Exercise brief:
Beginning at the first line of the data, print each line exactly, stopping after the line that contains "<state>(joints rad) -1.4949".

Rows from a robot dataset:
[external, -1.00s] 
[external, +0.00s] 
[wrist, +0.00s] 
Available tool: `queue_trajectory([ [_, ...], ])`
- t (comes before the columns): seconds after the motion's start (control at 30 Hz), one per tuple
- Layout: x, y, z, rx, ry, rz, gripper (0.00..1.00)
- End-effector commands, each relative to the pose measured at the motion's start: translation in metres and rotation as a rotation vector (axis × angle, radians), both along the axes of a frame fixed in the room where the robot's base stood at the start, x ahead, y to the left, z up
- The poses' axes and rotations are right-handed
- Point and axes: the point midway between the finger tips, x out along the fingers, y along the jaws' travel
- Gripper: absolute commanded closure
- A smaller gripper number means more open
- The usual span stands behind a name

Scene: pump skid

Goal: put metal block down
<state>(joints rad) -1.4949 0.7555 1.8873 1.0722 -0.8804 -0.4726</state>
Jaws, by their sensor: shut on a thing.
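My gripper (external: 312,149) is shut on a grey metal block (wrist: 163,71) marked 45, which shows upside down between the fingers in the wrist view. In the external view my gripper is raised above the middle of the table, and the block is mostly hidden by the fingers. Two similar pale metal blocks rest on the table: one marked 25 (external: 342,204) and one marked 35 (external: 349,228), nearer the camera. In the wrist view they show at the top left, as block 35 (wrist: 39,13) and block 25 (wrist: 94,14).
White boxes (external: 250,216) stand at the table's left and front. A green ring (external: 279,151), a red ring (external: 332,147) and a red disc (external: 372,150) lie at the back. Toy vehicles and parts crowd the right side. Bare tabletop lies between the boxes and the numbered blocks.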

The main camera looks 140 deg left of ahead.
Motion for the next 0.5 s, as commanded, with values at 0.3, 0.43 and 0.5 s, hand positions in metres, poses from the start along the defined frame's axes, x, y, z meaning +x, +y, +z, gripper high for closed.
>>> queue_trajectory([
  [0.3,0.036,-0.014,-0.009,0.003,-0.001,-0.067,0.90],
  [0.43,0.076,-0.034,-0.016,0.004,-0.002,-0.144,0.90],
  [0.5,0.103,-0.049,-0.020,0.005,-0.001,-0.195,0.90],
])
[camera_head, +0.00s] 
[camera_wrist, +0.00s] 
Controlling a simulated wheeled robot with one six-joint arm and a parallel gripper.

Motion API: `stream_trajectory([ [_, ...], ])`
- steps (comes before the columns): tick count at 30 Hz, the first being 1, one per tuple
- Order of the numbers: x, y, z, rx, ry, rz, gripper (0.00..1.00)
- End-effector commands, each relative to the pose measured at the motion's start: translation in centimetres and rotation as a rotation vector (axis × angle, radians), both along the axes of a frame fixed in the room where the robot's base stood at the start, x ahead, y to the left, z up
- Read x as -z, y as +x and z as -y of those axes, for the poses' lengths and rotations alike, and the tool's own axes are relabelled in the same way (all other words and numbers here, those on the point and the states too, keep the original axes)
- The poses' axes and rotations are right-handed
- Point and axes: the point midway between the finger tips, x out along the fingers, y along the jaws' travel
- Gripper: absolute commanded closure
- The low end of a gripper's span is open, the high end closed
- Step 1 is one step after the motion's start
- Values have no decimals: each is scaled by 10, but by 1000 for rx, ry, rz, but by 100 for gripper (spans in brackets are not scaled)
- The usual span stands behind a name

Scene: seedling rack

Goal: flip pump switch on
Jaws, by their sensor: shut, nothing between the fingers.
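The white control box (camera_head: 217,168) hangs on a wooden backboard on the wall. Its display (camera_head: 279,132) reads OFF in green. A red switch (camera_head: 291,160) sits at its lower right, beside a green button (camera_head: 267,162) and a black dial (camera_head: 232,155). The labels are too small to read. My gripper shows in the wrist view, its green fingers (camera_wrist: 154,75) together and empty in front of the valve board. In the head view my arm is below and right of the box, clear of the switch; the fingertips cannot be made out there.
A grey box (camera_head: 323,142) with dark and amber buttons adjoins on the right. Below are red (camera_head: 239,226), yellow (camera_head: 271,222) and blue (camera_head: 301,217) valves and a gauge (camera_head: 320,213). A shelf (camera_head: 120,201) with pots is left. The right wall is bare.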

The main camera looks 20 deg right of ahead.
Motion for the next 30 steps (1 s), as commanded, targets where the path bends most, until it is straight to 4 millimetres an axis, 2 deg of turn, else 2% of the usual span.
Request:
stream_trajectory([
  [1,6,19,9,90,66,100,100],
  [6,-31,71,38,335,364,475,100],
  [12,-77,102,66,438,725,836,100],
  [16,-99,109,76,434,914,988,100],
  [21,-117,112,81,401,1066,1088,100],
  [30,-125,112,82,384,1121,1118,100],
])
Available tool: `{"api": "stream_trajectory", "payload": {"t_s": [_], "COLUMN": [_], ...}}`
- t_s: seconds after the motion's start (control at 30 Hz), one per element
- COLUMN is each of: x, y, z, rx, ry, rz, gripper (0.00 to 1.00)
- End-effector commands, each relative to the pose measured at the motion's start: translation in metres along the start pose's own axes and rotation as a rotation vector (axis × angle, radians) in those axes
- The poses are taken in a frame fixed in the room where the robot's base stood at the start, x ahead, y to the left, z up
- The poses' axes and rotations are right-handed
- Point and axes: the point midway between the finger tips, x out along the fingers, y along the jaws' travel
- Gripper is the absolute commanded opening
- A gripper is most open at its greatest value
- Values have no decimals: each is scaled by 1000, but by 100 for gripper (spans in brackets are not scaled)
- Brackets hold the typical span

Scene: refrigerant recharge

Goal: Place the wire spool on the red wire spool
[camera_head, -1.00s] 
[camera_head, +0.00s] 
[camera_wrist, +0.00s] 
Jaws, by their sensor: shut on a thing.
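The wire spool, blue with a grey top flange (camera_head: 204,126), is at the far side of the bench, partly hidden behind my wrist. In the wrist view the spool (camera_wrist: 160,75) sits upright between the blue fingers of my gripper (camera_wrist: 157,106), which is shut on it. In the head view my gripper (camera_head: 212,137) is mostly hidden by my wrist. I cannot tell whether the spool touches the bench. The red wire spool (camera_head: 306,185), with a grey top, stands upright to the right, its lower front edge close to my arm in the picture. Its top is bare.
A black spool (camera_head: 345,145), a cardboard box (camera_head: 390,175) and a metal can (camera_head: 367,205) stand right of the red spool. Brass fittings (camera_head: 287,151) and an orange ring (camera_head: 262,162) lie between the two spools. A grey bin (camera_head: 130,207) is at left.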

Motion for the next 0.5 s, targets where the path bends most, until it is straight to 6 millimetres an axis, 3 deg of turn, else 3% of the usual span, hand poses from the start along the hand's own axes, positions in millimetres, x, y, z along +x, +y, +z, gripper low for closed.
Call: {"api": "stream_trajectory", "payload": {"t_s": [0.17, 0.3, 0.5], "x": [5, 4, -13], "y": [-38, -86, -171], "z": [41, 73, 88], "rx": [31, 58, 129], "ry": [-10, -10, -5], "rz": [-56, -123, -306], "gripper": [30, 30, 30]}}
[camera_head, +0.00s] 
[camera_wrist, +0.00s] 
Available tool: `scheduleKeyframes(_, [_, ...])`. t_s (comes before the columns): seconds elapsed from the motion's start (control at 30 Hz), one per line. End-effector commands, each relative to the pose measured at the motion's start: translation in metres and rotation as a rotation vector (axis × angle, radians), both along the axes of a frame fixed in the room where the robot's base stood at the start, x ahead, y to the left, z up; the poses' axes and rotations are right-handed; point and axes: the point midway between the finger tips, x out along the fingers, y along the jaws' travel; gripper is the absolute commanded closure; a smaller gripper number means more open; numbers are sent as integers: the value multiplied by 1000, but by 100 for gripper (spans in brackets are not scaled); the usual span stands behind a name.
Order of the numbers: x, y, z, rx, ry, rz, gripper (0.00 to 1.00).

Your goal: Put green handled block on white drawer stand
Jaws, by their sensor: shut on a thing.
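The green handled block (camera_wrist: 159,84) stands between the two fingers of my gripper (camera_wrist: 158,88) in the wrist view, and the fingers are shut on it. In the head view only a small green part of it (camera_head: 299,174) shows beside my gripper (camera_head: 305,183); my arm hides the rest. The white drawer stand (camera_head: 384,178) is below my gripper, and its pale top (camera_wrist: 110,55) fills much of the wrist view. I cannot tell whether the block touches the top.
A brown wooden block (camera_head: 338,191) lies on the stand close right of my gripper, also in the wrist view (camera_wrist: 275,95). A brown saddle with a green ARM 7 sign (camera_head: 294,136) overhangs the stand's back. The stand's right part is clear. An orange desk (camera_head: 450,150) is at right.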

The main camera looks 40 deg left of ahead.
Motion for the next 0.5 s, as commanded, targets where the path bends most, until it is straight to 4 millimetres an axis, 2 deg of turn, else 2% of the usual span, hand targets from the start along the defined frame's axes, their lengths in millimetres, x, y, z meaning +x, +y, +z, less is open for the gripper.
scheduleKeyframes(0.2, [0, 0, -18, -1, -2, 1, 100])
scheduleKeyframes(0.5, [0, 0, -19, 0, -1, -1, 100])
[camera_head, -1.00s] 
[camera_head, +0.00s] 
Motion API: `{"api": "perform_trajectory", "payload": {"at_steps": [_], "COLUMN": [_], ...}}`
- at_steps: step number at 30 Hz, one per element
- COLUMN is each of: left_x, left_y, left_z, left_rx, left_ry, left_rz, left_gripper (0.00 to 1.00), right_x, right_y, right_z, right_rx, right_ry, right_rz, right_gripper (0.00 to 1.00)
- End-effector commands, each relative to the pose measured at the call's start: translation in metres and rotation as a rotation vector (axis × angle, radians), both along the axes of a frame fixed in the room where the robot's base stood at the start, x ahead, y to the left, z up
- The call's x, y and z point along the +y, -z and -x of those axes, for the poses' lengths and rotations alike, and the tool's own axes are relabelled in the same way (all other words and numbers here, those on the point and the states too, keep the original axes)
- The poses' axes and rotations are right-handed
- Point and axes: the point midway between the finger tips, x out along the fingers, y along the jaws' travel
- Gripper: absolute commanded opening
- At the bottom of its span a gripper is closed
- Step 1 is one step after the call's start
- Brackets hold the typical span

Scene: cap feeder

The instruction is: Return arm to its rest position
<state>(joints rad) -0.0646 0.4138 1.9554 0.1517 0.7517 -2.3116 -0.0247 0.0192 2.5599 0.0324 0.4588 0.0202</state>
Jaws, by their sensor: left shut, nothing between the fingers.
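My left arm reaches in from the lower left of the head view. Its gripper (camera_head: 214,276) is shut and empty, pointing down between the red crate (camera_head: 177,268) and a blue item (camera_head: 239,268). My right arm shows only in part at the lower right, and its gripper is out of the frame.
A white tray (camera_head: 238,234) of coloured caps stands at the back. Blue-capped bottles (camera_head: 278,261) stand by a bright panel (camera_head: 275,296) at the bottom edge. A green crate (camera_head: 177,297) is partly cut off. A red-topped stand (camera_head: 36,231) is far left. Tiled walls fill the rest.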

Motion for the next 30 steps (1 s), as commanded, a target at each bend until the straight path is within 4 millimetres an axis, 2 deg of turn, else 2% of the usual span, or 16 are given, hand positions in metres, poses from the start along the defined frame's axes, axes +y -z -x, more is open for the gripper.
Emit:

Reply:
[external, -1.00s] 
[external, +0.00s] 
[wrist, +0.00s] 
Available tool: `queue_trajectory([ [_, ...], ])`
- t (comes before the columns): seconds after the motion's start (control at 30 Hz), one per tuple
- Layout: x, y, z, rx, ry, rz, gripper (0.00..1.00)
- End-effector commands, each relative to the pose measured at the motion's start: translation in metres and rotation as a rotation vector (axis × angle, radians), both along the axes of a frame fixed in the room where the robot's base stood at the start, x ahead, y to the left, z up
- The poses' axes and rotations are right-handed
- Point and axes: the point midway between the finger tips, x out along the fingers, y along the jaws' travel
- Gripper: absolute commanded closure
- A smaller gripper number means more open
- The usual span stands behind a name

Scene: pump skid

Goal: put metal block down
<state>(joints rad) -1.4949 0.7555 1.8873 1.0722 -0.8804 -0.4726</state>

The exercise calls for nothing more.